A three-judge panel made the ruling after hearing an appeal Friday by the state of Wisconsin. The ID law had been struck down by Judge Lynn Adelman in April, who ruled that it violated the Voting Rights Act's ban on racial discrimination.
"The panel has concluded that the state’s probability of success on the merits of this appeal is sufficiently great that the state should be allowed to implement its law, pending further order of this court," the judges wrote.
The ruling noted that since the April ruling striking down the law, the procedures had been revised to make it easier to get ID, lessening the burden on voters.
All three of the judges on the appeals court panel were Republican appointees.
The law, passed in 2012, has never gone into effect thanks to legal challenges.

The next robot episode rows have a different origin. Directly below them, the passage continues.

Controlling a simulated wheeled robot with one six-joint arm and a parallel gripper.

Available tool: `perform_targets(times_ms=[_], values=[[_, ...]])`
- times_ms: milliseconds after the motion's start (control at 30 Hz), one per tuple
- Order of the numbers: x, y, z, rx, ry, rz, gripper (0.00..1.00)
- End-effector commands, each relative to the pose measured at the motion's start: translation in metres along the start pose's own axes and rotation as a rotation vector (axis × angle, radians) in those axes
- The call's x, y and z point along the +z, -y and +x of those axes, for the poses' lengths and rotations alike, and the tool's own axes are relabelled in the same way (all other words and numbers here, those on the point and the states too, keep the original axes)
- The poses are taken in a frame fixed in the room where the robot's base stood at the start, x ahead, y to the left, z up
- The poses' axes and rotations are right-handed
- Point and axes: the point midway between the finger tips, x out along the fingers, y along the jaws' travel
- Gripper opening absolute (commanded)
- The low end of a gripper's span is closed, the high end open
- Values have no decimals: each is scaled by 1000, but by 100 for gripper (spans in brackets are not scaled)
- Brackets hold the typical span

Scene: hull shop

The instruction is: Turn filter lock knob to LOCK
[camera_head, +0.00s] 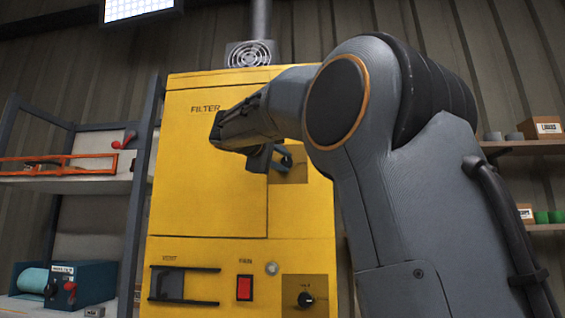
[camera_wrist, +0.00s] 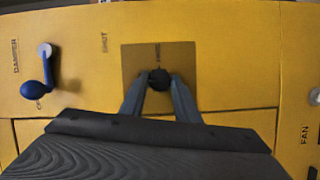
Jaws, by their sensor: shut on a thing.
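The filter lock knob (camera_wrist: 160,77) is small, round and black. It sits on a brownish square plate (camera_wrist: 136,62) on the yellow cabinet front. In the wrist view my gripper (camera_wrist: 159,84) has one grey finger on each side of the knob and is shut on it. The small lettering by the knob is too blurred to read, and I cannot tell which way the knob points. In the head view my gripper (camera_head: 284,157) reaches the plate (camera_head: 295,175) right of the FILTER door (camera_head: 215,165); the knob is hidden there.
A blue damper lever (camera_wrist: 35,90) stands out left of the knob in the wrist view, near the word SHUT. Lower on the cabinet are a black VENT handle (camera_head: 183,285), a red FAN switch (camera_head: 244,288) and another black knob (camera_head: 305,299). Shelves flank the cabinet.

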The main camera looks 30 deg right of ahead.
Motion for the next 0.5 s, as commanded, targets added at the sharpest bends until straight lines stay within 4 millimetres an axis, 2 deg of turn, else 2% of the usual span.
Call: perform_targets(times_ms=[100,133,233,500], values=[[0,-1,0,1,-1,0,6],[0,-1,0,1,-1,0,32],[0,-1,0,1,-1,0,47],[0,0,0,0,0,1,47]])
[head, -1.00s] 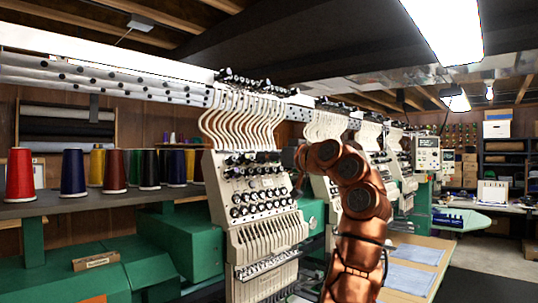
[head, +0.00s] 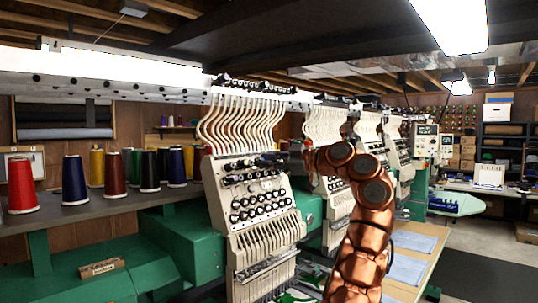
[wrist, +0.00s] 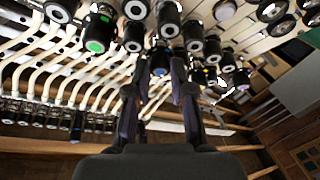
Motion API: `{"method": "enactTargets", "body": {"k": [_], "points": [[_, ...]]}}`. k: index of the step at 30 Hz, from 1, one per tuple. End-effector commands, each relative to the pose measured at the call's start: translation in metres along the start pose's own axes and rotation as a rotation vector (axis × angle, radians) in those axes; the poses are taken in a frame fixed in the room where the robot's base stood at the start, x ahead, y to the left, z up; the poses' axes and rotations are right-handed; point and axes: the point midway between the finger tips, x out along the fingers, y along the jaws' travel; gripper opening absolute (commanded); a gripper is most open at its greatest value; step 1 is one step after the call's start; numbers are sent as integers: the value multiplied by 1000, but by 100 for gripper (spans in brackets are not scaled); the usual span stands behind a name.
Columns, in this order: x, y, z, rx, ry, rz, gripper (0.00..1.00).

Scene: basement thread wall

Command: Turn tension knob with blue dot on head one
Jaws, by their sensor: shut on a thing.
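The nearest embroidery head (head: 262,225), cream with rows of dark tension knobs (head: 255,200), stands in the middle of the head view. My copper arm reaches its upper right side, where my gripper is small and dark. In the wrist view my gripper (wrist: 160,75) has a finger on each side of a dark knob (wrist: 160,58). A green-dotted knob (wrist: 96,46) is to the left, and a knob with a purplish dot (wrist: 212,82) is to the right.
Neighbouring dark knobs crowd both fingers. Cream thread tubes (wrist: 60,75) run behind at left. Thread cones (head: 74,180) stand on a shelf at left. More heads stand behind my arm, beside a table with blue cloths (head: 410,245).

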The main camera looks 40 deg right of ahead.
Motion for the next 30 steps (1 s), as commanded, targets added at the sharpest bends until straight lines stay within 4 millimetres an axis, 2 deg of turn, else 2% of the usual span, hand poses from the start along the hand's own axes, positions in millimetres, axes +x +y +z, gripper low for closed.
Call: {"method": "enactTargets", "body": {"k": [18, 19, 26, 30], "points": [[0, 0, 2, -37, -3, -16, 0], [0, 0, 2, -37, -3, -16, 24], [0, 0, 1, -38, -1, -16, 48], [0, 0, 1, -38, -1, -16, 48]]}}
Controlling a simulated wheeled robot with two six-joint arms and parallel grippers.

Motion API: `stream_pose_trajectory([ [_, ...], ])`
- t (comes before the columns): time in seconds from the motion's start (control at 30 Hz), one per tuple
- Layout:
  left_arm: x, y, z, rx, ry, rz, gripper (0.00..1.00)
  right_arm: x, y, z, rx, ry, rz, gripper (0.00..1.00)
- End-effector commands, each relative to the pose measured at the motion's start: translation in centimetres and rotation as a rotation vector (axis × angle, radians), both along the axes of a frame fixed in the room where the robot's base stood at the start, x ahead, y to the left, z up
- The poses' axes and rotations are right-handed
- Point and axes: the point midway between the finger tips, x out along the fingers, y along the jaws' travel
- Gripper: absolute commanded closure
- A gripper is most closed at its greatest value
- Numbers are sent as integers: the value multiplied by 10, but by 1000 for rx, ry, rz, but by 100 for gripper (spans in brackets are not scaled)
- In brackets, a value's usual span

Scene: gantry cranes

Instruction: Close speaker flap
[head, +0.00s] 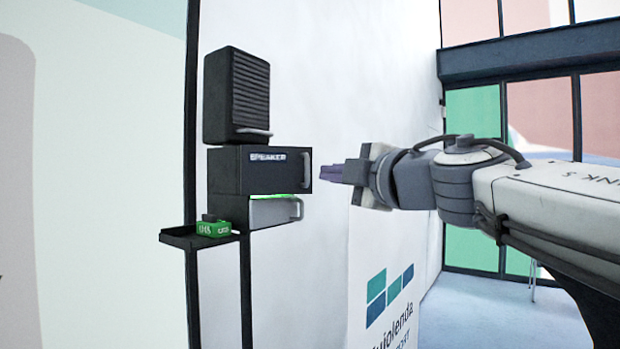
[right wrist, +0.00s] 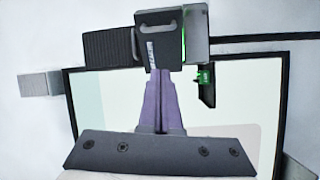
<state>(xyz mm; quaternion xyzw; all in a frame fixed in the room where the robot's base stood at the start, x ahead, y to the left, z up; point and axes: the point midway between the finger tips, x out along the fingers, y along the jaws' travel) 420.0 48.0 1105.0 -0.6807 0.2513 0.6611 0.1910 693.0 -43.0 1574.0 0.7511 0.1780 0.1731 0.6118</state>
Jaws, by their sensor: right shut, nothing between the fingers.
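The speaker unit is a black box with a flap (head: 272,176) on its front, lettered "SPEAKER" near the top and with a pale handle at its right side. The flap also shows in the right wrist view (right wrist: 158,45), straight beyond my fingers. A green glow shows along its lower edge; I cannot tell exactly how far it stands open. My right gripper (head: 322,174) is shut and empty, its purple fingertips at the flap's right edge. In the right wrist view the fingertips (right wrist: 160,72) overlap the flap's edge; whether they touch is unclear. My left gripper is not in view.
A black louvred box (head: 237,95) with a handle sits above, and a grey-fronted unit (head: 274,212) with a handle below. A green box (head: 214,229) rests on a small black tray (head: 176,237). A banner (head: 385,265) stands below my right arm.

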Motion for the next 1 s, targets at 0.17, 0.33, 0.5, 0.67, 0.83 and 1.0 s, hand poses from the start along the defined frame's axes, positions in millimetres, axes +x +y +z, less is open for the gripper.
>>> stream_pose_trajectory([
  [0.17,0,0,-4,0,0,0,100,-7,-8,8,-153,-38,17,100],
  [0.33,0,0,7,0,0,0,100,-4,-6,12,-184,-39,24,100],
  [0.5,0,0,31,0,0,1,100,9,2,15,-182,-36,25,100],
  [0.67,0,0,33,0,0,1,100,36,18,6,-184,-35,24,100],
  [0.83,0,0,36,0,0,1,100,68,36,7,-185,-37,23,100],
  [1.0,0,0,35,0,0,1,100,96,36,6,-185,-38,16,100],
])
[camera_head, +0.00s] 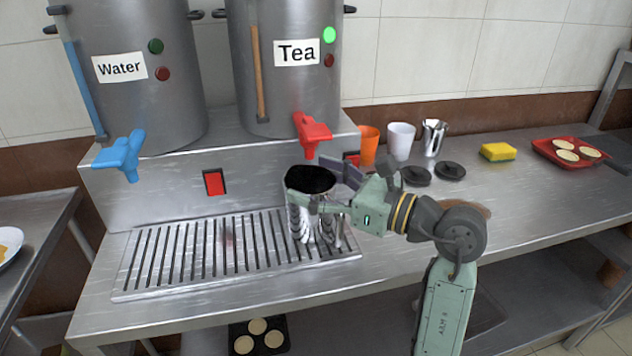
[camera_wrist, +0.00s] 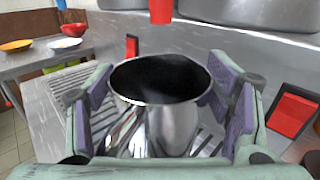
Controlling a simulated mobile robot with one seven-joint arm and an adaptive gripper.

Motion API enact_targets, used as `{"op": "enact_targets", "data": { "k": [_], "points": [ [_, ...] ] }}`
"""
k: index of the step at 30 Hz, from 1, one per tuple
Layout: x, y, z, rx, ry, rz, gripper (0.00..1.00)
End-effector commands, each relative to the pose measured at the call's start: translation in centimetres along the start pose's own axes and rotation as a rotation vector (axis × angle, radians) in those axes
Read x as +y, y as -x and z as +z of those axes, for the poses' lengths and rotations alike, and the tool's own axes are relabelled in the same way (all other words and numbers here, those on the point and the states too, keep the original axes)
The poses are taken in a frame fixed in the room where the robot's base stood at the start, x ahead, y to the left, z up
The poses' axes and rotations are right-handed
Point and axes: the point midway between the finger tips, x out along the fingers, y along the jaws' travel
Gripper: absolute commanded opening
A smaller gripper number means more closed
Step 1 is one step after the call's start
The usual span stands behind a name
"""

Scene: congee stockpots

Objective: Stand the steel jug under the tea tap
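The steel jug (camera_head: 300,222) stands upright on the slatted drip tray (camera_head: 190,255), below the red tea tap (camera_head: 312,132). Its round mouth is dark inside. In the wrist view the jug (camera_wrist: 165,128) is between my finger pads. My gripper (camera_head: 325,188) is open around the jug, with one finger on its near side and one behind. Grate shows between the right pad and the jug; contact on the left side is unclear. The red tap also shows above the jug in the wrist view (camera_wrist: 161,10). The Tea urn (camera_head: 285,85) carries a lit green light.
The Water urn (camera_head: 130,75) with a blue tap (camera_head: 122,155) stands at left. An orange cup (camera_head: 368,145), a white cup (camera_head: 401,140), a steel cup (camera_head: 433,138) and black lids (camera_head: 450,171) are behind my arm. A sponge (camera_head: 498,152) and red tray (camera_head: 545,147) lie right. The tray's left part is clear.

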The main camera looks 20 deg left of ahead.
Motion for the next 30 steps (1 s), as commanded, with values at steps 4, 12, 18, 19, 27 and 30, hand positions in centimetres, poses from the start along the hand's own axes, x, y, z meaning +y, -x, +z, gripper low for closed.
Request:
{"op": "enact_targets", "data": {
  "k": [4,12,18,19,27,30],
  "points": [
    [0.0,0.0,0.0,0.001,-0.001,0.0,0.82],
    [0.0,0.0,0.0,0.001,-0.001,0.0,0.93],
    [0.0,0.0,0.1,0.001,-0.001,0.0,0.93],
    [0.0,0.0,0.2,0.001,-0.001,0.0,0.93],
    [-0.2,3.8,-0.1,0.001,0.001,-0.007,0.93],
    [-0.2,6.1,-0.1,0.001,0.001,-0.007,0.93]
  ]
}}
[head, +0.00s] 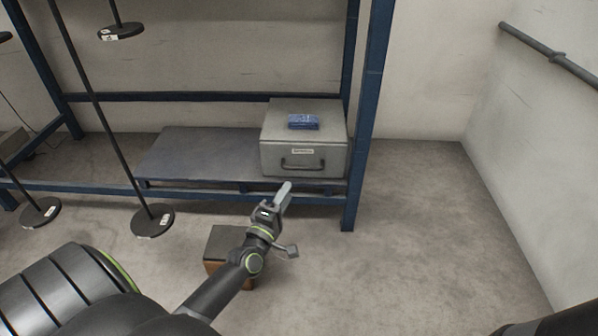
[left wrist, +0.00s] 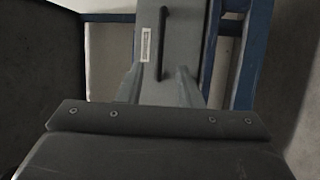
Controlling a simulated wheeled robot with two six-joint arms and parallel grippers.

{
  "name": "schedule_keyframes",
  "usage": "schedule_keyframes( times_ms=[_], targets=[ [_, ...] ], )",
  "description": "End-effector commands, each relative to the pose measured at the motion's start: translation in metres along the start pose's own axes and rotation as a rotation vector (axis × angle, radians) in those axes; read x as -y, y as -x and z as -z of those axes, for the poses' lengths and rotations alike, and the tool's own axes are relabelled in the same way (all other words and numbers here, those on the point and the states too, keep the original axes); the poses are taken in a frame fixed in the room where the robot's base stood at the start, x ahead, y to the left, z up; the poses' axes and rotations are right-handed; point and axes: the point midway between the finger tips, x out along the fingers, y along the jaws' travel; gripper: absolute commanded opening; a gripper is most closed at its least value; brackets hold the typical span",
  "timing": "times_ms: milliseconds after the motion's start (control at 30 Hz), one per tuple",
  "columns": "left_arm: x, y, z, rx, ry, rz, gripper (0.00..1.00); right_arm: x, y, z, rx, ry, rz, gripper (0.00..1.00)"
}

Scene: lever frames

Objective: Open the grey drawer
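The grey drawer unit (head: 285,158) sits on the right end of a low shelf. Its front faces me, with a dark bar handle (head: 303,163) below a white label (head: 303,151). The drawer looks shut. My left gripper (head: 284,190) is in front of and a little below the drawer front, apart from the handle. In the left wrist view the two fingers (left wrist: 158,72) are spread with nothing between them. The handle (left wrist: 162,43) lies beyond the fingertips there, and the drawer front (left wrist: 185,45) also shows. My right gripper is out of view.
A blue item (head: 304,122) lies on top of the drawer unit. A blue rack post (head: 364,120) stands close to its right. Thin black stands (head: 153,221) are at left. Floor at right is clear.

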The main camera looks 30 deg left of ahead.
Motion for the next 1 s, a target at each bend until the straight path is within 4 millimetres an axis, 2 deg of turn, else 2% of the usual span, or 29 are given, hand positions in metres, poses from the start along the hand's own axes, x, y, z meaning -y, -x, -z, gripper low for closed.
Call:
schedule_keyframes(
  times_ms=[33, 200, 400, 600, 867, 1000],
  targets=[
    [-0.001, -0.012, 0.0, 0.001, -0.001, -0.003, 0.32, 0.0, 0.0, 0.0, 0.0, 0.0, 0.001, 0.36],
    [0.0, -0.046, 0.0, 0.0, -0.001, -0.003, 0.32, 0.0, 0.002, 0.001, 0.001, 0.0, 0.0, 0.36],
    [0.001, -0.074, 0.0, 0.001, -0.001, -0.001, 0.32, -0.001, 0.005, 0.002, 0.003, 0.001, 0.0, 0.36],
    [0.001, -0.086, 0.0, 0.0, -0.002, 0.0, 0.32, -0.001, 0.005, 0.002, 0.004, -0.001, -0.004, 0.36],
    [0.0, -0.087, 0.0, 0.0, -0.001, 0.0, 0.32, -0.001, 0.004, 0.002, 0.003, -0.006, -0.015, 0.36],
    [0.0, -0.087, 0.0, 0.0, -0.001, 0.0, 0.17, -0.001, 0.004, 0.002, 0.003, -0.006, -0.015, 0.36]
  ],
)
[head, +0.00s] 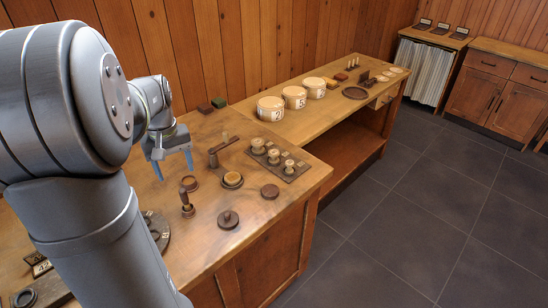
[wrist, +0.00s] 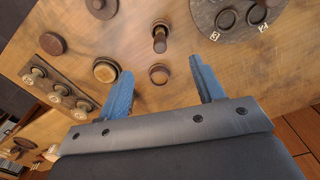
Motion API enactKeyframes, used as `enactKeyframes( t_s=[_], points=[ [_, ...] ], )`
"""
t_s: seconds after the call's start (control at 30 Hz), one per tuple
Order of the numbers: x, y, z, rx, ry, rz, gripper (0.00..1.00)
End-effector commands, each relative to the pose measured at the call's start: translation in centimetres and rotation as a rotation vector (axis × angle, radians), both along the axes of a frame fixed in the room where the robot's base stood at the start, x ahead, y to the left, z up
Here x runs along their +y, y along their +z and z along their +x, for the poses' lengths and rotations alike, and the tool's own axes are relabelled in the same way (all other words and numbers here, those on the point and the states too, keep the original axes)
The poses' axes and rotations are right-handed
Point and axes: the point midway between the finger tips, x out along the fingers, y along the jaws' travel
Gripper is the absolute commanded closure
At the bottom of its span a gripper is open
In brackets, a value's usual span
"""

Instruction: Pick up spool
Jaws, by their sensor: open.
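Several small pale turned pieces that look like spools stand in a row on a dark board with small tags, on the near bench; one is the front spool (head: 289,165). The board (head: 279,160) also shows at the left of the wrist view, with the spools on it (wrist: 37,73). My gripper (head: 173,165) is open above the bench, left of the board and apart from it. In the wrist view its two blue fingers (wrist: 161,66) are spread wide. A small round dark-rimmed cup (wrist: 158,74) shows between them, below. Nothing is held.
Near the gripper stand a yellow-topped round piece (head: 232,179), an upright handled tool (head: 186,203), a mallet (head: 221,150), a dark disc (head: 270,191) and a knobbed disc (head: 228,219). Pale round boxes (head: 270,108) stand on the farther bench. Bare wood lies between the pieces.

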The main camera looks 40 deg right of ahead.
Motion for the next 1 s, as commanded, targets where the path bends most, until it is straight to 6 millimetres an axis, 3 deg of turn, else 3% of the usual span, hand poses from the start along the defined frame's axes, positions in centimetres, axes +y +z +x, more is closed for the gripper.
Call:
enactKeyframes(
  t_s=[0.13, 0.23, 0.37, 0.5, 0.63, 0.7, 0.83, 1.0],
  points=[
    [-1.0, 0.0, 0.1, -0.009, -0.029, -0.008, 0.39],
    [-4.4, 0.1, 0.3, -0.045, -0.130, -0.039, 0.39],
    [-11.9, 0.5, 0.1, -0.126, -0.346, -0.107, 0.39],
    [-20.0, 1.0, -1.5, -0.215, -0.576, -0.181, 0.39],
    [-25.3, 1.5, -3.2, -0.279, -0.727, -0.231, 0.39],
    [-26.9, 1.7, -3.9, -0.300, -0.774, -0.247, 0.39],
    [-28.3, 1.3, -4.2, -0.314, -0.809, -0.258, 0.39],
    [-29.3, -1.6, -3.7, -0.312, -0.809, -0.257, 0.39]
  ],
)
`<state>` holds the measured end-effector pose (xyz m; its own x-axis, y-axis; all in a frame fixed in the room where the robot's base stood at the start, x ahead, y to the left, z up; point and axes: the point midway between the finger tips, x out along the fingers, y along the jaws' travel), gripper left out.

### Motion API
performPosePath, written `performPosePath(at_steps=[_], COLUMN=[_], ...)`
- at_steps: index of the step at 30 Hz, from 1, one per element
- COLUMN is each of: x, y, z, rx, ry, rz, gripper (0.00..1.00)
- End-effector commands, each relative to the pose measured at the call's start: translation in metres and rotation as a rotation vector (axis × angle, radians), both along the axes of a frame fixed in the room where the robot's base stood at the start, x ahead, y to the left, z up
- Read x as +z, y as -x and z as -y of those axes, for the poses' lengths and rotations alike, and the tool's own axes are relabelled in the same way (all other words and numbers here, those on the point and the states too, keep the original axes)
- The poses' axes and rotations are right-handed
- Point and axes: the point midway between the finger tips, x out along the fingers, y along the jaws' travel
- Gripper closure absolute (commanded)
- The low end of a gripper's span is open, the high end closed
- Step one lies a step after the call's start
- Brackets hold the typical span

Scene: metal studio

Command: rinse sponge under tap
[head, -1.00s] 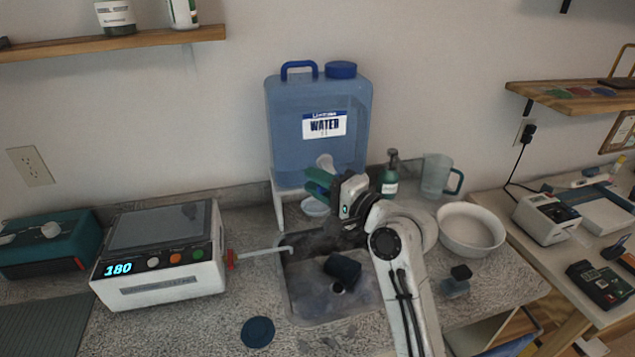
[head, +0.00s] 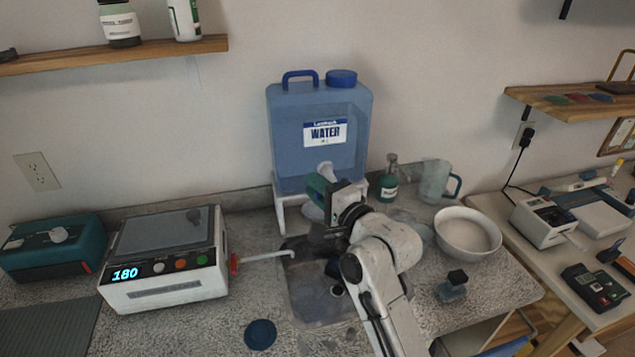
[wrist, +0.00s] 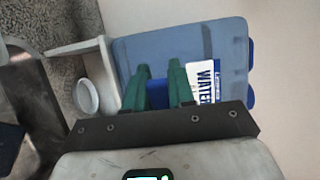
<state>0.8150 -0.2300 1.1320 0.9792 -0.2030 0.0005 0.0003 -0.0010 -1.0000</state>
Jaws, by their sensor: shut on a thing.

Instating it so close to the November election—early voting starts next month—could be challenging for the state's election administrators.
Rick Hasen, a prominent election law expert, called the ruling "a big big mistake for election administrations."
"Making changes in election rules as voting gets underway (think of overseas and military voters, for whom the process starts 45 days before election) is likely to create a great deal of confusion and uncertainty," Hasen wrote online. "It is hard enough to administer an election with set rules—much less to change the rules midstream."
Hasen said the plaintiffs could make an emergency motion to the Supreme Court, and that there's a "decent chance" the Justices might intervene.
"This decision fails to protect the voters of Wisconsin and the integrity of our elections," Dale Ho, director of the ACLU's Voting Rights Project, said in a statement released late Friday. "Before today, courts considering ID laws have not allowed them to go into effect this close to an election. We are evaluating our options to prevent chaos at the polls and to ensure that all Wisconsin voters are able to access the ballot free of unjustified obstacles."
In one sign of the potential confusion, a spokesman for the Government Accountability Board, which runs the state's elections, said earlier Friday that 11,815 absentee ballots had already been mailed to voters without photo ID instructions.
If Adelman's ruling is overturned, as now looks likely, it would deprive voting rights advocates of a valuable precedent that they'd hoped to use to help strike down other voter ID laws in Texas and North Carolina via the Voting Rights Act.
Gov. Scott Walker, who signed the ID law and has strongly defended it, will be on the ballot this fall, in what could be a tight race.